Taking upon himself the mission undertaken by Ba Jin in the mid 1980s, “Not
to allow history to repeat itself”
((47),
Xu calls on the Chinese people to “face up to their history”. Even now
when the reforms are in full swing, when China has recovered its pride, and has
entered the modern era, there is no guarantee that the Cultural Revolution could
not be reproduced so long as no effort of memory has been undertaken. Xu reminds
people also of their duty to the victims: repentance is the only form in which
justice can be offered them. Indeed, no legal proceedings have ever been initiated
against their executioners. If they do not repent, “Chinese people will have
admitted that the tragedy of the “Cultural Revolution” was nothing more
than a farce, a comedy.” As the writer points out in his article, repenting
is ceasing to pose as a victim: it is considering oneself also as guilty, that
is to say, as responsible. In our view, that appeal to public responsibility is
significant in two important respects. On the one hand, it is a way of recognising
the individual as partly autonomous vis-à-vis the state, that is,
as morally free and responsible for his or her acts. The appeal to repentance
is an appeal to the individual conscience. On the other hand, it may help to rebuild
the social ties that, as Xu has shown, were systematically broken during the Cultural
Revolution. How can this social link be repaired? In part by making forgiveness
possible, and in part by bridging the “memory gap” between the generation
that has lived through those times and the one that has not.

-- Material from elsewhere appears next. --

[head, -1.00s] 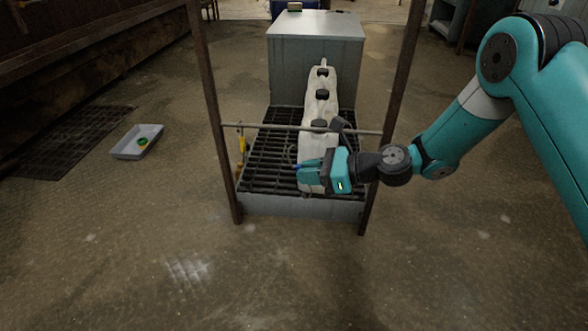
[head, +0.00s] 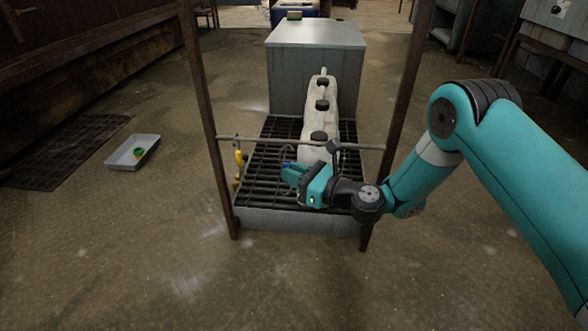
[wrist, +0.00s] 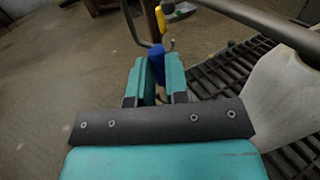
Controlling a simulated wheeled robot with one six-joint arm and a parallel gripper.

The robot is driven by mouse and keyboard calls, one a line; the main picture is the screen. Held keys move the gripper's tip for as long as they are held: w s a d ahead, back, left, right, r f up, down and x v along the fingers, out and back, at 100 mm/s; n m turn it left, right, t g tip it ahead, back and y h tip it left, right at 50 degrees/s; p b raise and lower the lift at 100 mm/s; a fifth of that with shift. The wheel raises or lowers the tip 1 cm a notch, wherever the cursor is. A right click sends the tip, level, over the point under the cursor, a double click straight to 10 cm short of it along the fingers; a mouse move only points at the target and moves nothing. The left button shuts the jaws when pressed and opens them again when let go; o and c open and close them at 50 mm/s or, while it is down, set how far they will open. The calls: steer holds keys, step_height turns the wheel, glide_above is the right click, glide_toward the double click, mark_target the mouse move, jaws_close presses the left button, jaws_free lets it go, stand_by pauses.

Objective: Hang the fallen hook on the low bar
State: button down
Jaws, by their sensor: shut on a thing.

In support of Ba Jin, Xu Youyu calls for a “Museum of
the Cultural Revolution” to be founded, as a repository for memories and
for acts of repentance; its purpose would be to prevent any idealising myth from
being created. The individual memory is to be used against the official memory
so as to help create a collective memory. Xu seeks to create this monument out
of the accumulation of his writings, in which his memories and those of former
Red Guards are set down. He had planned to publish Oral Histories of the “Cultural
Revolution”
, which was banned((48).
For the thirtieth anniversary of the start of the Revolution in 1996, a special
issue of the magazine Focus
((49)
devoted a special feature to the effort of memory, mainly composed of interviews
conducted by Xu with former Red Guards. That edition was also banned as it came
out. On the other hand, thanks to official support within the Research Group on
the Party History of the Central Committee, the writer was enabled to bring out
in the same year a collection of writings under his editorship, entitled 1966:
The Memories of our Generation
((50).
Xu continues to collaborate with other intellectuals, Li Hui and Ding Dong among
them, who are dedicated to the same cause as he. The fruit of this collaboration
is a book such as Maimed Shutters: Red Guards in History
((51),
which brings together about sixty contributions and is divided into two parts;
one is devoted to historical reflections, and the other to personal accounts,
which are “striking scenes”
((52)
compelling the reader not to forget “what is past”, and to struggle
against the feeling that it is “all over”
((53).

 

One can only be struck by the link between the approach of
Ba Jin and Xu Youyu on the one hand, and on the other that of Vaclav Havel, whose
political writing has proved never to be purely speculative or abstract, but always
intimately related to personal experience((54).
As to our writer, one understands that the personal accounts collected in this
way reintroduce the individuality, the plurality and the heterogeneousness attached
to subjective consciences; furthermore, they make the past believable. The museum’s
function is to vouch for the fact that this past really did exist, and that it
concerned individuals who think, suffer and act. So it restores a place for the
individual conscience and the personal feelings that are banned under totalitarian
regimes and it may constitute a first step towards the development of a civic
conscience.

Xu Youyu’s approach places him within the tradition of
those who, from Michnick to Ba Jin, from Solzenitsyn to Havel, have shown how
vain are the efforts made by totalitarian regimes to abolish memory and to falsify
history. Writing history is an act of resistance to totalitarianism, the pinnacle
of this history is represented by the Cultural Revolution in China. Allowing the
people access to understanding amounts to a first step towards the demise of this
regime: “The power of those without power [begins] with a reflection on the
nature of the power in which [they] are acting,” Havel has written((55).
And if for him,
((56)
as for Xu, the source of history is personal experience above all else, it is
because this individual dimension is denied by totalitarian regimes. The “Museum
of the Cultural Revolution”, by restoring the right to speak to those who
do not enjoy it, enables individual memories, coming out against the lies of the
leadership, to express themselves in the public domain. But it is equally important
to challenge the hegemonic position of Westerners in the interpretation of the
Cultural Revolution: it is up to the Chinese to say what their history was, for
it is in retaking possession of it that they become conscious participants capable
of directing the future in accordance with the lessons of the past. The aim the
writer has set himself—sometimes even at the cost of historical distortion—is
to structure memory so as to allow the emergence of a political opposition capable
of proposing a “modernisation” project that, unlike that of the “New
Left”, would not repeat the mistakes of the Maoist period. Admittedly, one
may reproach Xu for the fact that his approach might seem to contradict the aim
he has set himself. His wish to lend weight to the thesis that the Red Guards
were totally manipulated—despite the subtleties and the complexity of the
historical reality—is also a form of manipulation; it cannot be justified
from the scientific point of view, a view that the writer claims to respect. But
we should remember that, in the Chinese context, there is no freedom of speech
or of publication, no established scientific community—at least in those
most sensitive disciplines of contemporary history and political science—and
no opposition, in other words, that would enable the people to assert their subjective
autonomy. Faced with the urgent need to fight the “New Left”, perhaps
the historian has no choice other than to adopt a resolutely partisan stance?